What to produce -> The data follows this line. Copy verbatim the line with "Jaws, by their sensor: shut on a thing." and each line after it to the end.

◆ ◆ ◆ ◆

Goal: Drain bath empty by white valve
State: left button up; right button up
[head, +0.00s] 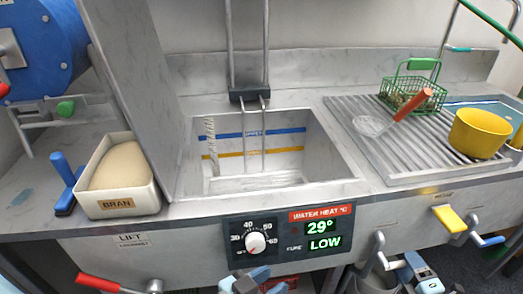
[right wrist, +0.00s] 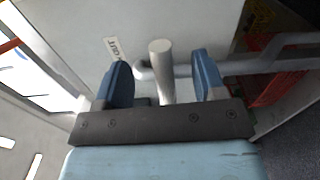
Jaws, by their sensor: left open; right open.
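The bath (head: 325,150) is a grey basin in the counter with a blue and a yellow line on its back wall; its water level is hard to tell. The white valve (head: 379,245) is a pale upright handle on a pipe below the counter front. In the right wrist view the valve's handle (right wrist: 161,65) stands between the two blue fingers of my right gripper (right wrist: 163,78), which are apart and not closed on it. My right gripper also shows at the lower right in the head view (head: 416,270). My left gripper (head: 246,281) is open and empty below the dial panel.
A red lever (head: 97,284) is at lower left, a yellow handle (head: 450,218) and a blue handle (head: 491,240) at right. A bran box (head: 120,206) stands left of the bath. A green basket (head: 412,92) and yellow bowl (head: 478,133) sit on the ribbed drainer.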

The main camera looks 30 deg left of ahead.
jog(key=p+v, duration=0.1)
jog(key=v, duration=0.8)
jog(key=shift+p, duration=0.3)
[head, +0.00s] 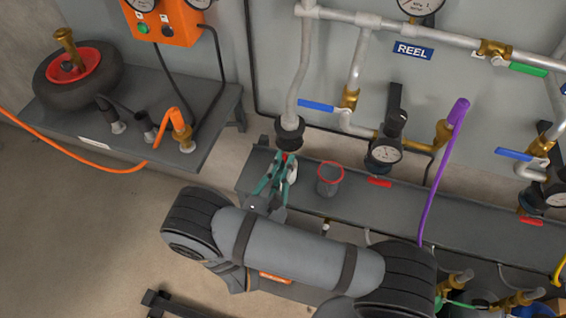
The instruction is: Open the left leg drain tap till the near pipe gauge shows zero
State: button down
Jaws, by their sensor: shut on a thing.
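The left leg is a grey pipe (297,80) that runs down the panel into a dark collar (290,132). A small red part (285,157), which looks like the drain tap's handle, shows just below the collar. My gripper (281,172), with teal fingers, is shut at this red part; the fingers and arm hide most of the tap. I cannot tell the handle's angle. A round white-faced gauge (385,151) sits on the pipework to the right; its reading is too small to tell. Other gauges (418,4) are cut off at the top edge.
A grey cup with a red rim (330,179) stands on the dark ledge (420,200) right of my gripper. A purple hose (443,165) hangs farther right. Blue-handled valves (317,106) are on the pipes above. A bench (200,130) with a wheel (75,75) stands left.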

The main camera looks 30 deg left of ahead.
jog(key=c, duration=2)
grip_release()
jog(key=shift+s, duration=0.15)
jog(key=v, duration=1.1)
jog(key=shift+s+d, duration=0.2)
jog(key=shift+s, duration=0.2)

◆ ◆ ◆ ◆

Response to this task ->
Jaws, by their sensor: shut on a thing.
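The left leg is a grey pipe (297,80) that runs down the panel into a dark collar (290,132). A small red part (285,157), which looks like the drain tap's handle, shows just below the collar. My gripper (281,172), with teal fingers, is shut at this red part; the fingers and arm hide most of the tap. I cannot tell the handle's angle. A round white-faced gauge (385,151) sits on the pipework to the right; its reading is too small to tell. Other gauges (418,4) are cut off at the top edge.
A grey cup with a red rim (330,179) stands on the dark ledge (420,200) right of my gripper. A purple hose (443,165) hangs farther right. Blue-handled valves (317,106) are on the pipes above. A bench (200,130) with a wheel (75,75) stands left.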

The main camera looks 30 deg left of ahead.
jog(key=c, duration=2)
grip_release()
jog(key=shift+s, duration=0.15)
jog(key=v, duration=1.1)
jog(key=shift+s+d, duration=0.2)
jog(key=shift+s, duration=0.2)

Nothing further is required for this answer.